Dickens has a track record that gives the pitch some weight. He spent years in senior digital roles across Australian media, and his current focus at Meliora sits at the intersection of content, technology and the commercial machinery that connects them. He is, in other words, arguing from inside the industry that has the most to lose if training data becomes a free-for-all.
Playfully, the B&T piece notes that while Dickens is happy to champion a “trained in Australia” ethos for AI, he declined to weigh in on the Socceroos’ own “trained in Australia” question, a reminder that the sovereignty language now travels well beyond the technology pages.
Two ways to read the argument
The optimistic reading is that sovereignty is about quality and relevance as much as security. An AI system that understands the difference between a Melbourne laneway and a Brisbane arcade, that knows how Australians actually speak and what they care about, is simply more useful than one whose centre of gravity sits in California. On this view, “beige” is not a slur so much as a description of what happens when everything is averaged out across billions of documents written mostly by and for other markets. Local training, done fairly, becomes a product advantage rather than a compliance exercise.
The sceptical reading is harder to dismiss. Building and training frontier models is extraordinarily expensive, and no amount of national pride changes the economics of competing with companies spending tens of billions of dollars a year.
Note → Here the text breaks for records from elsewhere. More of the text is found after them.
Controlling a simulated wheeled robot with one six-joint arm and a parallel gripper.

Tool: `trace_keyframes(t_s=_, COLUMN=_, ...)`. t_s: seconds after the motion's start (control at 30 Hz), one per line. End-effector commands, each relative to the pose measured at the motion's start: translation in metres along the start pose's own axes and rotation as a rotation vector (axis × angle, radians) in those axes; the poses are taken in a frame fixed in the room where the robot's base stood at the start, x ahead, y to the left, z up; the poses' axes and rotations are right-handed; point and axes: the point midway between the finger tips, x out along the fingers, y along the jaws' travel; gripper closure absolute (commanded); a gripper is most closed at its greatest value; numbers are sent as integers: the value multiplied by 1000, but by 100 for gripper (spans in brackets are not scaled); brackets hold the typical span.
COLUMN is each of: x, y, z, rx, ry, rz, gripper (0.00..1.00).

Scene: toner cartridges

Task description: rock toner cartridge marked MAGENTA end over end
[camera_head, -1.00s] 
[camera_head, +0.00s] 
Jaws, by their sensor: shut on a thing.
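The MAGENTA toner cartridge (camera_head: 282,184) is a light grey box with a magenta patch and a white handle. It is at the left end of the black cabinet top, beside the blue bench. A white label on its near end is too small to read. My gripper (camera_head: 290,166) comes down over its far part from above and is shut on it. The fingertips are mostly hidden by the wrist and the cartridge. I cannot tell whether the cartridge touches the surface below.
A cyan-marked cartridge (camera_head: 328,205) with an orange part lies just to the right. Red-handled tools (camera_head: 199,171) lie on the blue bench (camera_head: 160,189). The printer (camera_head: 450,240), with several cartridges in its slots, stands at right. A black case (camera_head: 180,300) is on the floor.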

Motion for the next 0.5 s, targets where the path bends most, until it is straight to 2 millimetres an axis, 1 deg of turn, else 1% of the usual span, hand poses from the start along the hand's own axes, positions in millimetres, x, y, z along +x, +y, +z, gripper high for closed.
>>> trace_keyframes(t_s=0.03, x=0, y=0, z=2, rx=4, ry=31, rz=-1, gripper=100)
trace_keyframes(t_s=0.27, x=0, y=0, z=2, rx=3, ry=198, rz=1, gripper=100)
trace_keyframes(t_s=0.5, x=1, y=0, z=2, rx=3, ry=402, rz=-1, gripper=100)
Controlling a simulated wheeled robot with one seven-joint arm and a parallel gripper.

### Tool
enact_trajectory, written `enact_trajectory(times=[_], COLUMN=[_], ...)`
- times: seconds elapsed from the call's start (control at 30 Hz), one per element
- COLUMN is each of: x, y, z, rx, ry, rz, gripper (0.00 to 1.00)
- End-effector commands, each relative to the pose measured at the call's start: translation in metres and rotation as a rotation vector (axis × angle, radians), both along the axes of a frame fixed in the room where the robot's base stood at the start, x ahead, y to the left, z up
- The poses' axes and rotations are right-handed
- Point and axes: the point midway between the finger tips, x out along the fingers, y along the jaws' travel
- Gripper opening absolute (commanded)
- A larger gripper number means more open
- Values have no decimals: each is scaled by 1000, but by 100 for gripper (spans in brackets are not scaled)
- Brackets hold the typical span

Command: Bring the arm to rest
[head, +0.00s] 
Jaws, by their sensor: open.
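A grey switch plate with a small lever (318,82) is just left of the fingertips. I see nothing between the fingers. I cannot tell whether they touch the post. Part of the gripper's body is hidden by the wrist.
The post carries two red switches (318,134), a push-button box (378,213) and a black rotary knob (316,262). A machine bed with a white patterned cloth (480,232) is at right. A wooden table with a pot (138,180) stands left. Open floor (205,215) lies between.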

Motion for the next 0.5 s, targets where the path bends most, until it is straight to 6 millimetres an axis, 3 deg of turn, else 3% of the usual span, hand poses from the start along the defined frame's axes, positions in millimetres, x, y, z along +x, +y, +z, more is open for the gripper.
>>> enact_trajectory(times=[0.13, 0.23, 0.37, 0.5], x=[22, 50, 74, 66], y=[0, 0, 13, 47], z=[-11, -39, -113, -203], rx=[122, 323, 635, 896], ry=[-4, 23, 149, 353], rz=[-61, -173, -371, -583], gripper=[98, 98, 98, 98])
Critics of the sovereign AI push have argued for months that Australia risks confusing hosting foreign models on local soil with genuinely building its own, a distinction FluentSea has covered as the country wrestles with whether it is truly making AI or merely renting it. A “trained fairly in Australia” badge only means something if there are Australian-trained models substantial enough to carry it, and that remains an open question.
There is also a definitional problem. Fairness in training data is easy to assert and fiendishly hard to certify. Who audits the claim? What counts as fair payment to a musician or a news publisher whose catalogue helped shape a model? Without a credible verification mechanism, a label risks becoming marketing rather than assurance, the AI equivalent of a vague “sustainably sourced” sticker.
What it means for Australia
Dickens’ intervention arrives at a moment when the policy scaffolding is finally being built. The federal government has stood up a national Office of AI and is edging towards a broader framework, while the states court offshore investment in the enormous data-centre projects that any sovereign ambition would depend on. The “beige answers” framing is useful because it reconnects those big-ticket infrastructure decisions to a question ordinary Australians can grasp: when a student, a small-business owner or a nurse asks an AI for help, whose values and whose knowledge are baked into the reply?
For the creative and media sectors the stakes are immediate. If a “trained fairly” standard gained traction with regulators or major buyers, it could hand Australian rights holders leverage they currently lack, effectively turning consent into a competitive credential. For the technology sector the challenge is the reverse, because meeting such a standard would require local models good enough that buyers would actually choose them, and that in turn requires capital, compute and talent the country is still assembling. The two agendas can complement each other, but only if the money and the policy line up.
What’s next
None of this is settled. There is no legislated definition of a “trained fairly in Australia” standard, no independent body positioned to certify it and no consensus on how the underlying copyright question should be resolved. What Dickens has done is give a slogan to an instinct many in the local industry already share, that sovereignty should be measured not only in racks and megawatts but in whether the answers Australians receive sound like they came from here.
Expect the phrase to resurface as the Office of AI fleshes out its framework and as publishers and artists keep pressing their case on training data. Whether “beige” becomes a rallying cry or a footnote will depend less on rhetoric than on whether anyone can build an Australian model distinctive enough to prove the point.